▶ Task instructions: Isolate every line in the records below with "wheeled" in it.

Robot trajectory data:
******************************

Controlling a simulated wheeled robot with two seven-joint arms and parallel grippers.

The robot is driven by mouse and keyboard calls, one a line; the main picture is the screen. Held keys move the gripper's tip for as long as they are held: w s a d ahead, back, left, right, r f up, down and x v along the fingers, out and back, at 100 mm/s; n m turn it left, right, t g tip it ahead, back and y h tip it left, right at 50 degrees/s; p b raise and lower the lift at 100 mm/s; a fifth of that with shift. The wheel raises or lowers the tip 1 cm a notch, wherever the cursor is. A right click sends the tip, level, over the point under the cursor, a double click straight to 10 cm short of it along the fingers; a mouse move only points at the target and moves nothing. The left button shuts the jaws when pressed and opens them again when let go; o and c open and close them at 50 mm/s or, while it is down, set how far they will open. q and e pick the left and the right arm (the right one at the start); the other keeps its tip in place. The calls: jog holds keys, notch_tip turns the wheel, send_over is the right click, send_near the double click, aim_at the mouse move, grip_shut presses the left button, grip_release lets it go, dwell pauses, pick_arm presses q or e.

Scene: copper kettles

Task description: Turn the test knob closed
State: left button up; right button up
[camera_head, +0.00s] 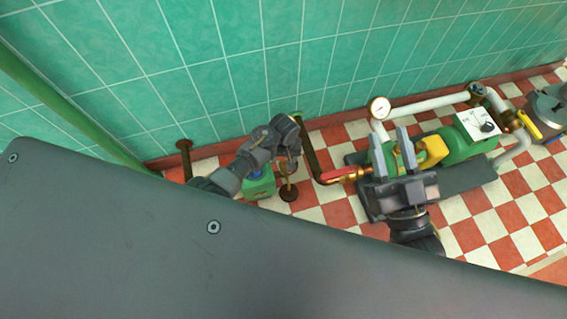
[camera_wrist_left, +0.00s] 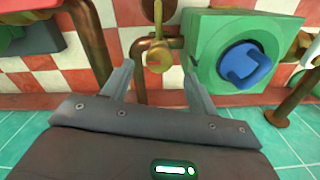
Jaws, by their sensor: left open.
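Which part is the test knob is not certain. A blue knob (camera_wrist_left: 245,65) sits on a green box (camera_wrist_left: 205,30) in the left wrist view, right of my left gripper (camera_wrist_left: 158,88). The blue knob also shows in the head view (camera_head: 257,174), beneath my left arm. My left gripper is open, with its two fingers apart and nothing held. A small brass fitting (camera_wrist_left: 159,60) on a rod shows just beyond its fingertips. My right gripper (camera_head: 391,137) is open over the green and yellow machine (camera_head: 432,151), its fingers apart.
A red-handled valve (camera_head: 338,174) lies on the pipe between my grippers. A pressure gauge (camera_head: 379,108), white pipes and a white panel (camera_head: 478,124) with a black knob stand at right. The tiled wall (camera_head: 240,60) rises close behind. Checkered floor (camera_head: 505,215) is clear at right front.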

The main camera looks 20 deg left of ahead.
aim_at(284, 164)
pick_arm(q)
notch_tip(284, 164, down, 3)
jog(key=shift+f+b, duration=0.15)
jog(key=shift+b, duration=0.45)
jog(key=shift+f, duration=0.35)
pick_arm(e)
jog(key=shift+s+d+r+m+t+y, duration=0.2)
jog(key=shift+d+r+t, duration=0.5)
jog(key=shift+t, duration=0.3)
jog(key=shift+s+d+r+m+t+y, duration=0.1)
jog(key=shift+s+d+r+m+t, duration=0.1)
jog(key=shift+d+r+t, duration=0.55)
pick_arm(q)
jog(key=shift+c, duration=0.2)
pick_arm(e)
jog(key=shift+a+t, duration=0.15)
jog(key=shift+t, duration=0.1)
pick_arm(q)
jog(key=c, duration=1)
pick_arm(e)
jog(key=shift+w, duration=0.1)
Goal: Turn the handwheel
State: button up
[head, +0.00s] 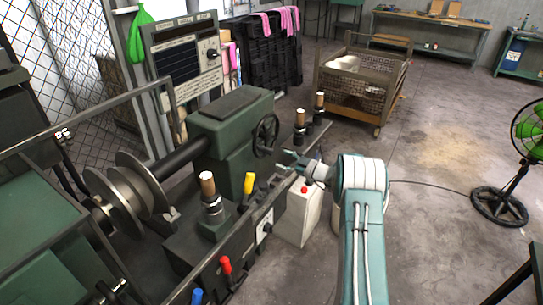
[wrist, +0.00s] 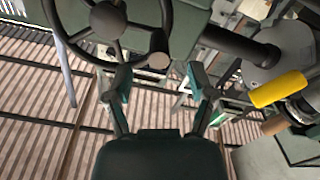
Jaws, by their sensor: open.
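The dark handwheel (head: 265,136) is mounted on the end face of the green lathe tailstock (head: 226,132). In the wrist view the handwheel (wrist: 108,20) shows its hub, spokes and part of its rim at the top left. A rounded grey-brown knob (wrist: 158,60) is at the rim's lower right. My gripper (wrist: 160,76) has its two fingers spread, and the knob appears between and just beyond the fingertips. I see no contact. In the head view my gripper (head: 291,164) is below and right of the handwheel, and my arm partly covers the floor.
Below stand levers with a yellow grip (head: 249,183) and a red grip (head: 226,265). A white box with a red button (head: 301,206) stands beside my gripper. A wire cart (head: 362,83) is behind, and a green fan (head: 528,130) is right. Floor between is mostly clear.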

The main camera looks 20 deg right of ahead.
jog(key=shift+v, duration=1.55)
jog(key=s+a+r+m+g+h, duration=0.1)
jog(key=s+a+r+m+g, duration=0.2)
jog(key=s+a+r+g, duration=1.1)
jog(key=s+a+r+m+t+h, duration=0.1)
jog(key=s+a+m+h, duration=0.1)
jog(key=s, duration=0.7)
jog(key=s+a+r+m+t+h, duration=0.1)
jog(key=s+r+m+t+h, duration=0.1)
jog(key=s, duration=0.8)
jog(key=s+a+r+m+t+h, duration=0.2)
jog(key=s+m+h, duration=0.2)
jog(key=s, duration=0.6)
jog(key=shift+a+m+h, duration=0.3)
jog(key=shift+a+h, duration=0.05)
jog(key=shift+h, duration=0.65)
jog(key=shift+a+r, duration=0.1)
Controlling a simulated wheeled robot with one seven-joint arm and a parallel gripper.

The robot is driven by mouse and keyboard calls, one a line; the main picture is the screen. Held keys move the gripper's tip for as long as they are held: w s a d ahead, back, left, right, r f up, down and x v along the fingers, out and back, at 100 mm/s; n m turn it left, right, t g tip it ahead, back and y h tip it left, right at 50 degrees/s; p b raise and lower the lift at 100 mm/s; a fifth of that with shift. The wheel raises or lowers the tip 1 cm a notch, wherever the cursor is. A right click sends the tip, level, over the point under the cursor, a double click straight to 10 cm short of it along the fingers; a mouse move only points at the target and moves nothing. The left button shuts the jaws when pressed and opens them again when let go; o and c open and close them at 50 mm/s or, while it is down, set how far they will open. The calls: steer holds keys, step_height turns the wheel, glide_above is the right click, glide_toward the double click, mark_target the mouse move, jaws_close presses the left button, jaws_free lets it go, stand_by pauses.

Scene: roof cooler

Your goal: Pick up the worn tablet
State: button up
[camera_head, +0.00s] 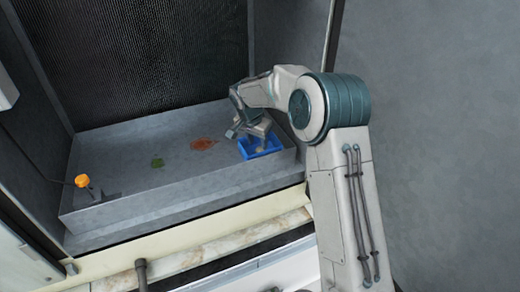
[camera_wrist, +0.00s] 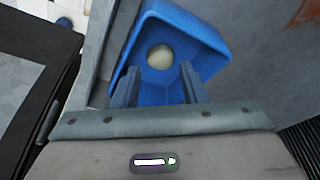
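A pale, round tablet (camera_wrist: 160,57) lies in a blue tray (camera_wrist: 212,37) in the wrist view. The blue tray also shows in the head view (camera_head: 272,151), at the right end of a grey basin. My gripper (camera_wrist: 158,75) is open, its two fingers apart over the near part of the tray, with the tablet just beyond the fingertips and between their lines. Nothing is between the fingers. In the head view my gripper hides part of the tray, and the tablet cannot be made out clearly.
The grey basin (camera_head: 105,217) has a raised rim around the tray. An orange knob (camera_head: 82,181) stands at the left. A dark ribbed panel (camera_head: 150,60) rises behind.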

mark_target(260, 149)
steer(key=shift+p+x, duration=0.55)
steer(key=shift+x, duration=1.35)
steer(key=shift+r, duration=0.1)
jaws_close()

******************************

▶ Task answer:
Controlling a simulated wheeled robot with two seven-joint arms and parallel grippers.
Controlling a simulated wheeled robot with one seven-joint arm and a parallel gripper.

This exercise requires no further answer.